We may demonstrate by an example that the charge here complained of is in line with the theory of annuities: Let us suppose that a decedent, for the loss of whose- life damages were sued for, had an expectancy of 20 years; that his earning capacity was $1,000 yearly. The gross value of his life would be $20,000. The *720beneficiaries, however, were enjoying his earnings each year. We cannot imagine any bank paying as much as seven per cent, interest on money, yet we will violently assume it for the convenience of the illustration. We will say that such a sum is to be recovered and paid immediately as will provide $1,000 a year for the space of 20 years. This sum should be such that, if put in a bank at seven per cent, interest, $1,000 could be drawn annually therefrom throughout the whole period, with none whatever remaining at the end. This is substantially what was charged in this case. It is exactly what is intended to be accomplished by the use of the mortality and annuity tables.
The instruction excepted to, if originally hard to understand, was followed by the instruction on the use of the tables, by which the calculation was easy to be made, and by which the general principle previously stated was concretely applied.

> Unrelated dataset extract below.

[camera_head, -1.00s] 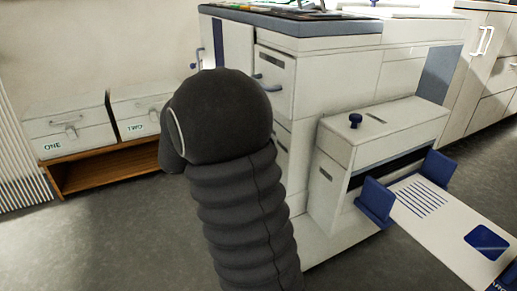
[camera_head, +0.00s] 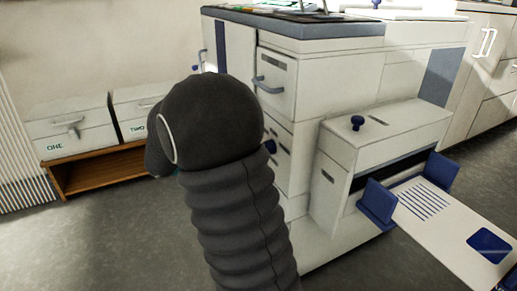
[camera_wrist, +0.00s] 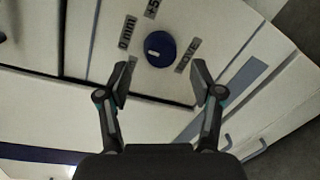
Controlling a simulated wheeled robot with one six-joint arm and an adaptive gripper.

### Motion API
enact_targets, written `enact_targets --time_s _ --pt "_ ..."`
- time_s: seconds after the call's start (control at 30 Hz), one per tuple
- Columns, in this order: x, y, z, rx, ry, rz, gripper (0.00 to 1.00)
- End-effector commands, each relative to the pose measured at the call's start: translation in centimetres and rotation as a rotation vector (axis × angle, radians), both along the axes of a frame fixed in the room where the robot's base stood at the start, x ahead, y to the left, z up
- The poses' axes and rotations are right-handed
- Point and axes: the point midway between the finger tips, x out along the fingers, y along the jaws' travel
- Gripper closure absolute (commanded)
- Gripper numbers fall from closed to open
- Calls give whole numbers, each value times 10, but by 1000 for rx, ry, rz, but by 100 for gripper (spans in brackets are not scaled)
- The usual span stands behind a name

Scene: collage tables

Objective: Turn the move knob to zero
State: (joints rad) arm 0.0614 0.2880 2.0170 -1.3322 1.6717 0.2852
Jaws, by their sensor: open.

The charge which we are considering is, therefore, perfectly correct in principle. It might have been more specific in regard to the part to be exhausted each year. The part to be annually exhausted would be, as a matter of course, the equivalent of the yearly earnings of the decedent. No exception, however, is taken upon this ground. Moreover, we are not intending to say that such exception, if made, would have been good. We are satisfied that the charge is not subject to any of the general assignments made thereon.
It cannot be adjudged that there was an abuse of discretion by the trial court in overruling the motion for a new trial.
Judgment affirmed.
Jenkins, P. J., and Stephens> J., concur.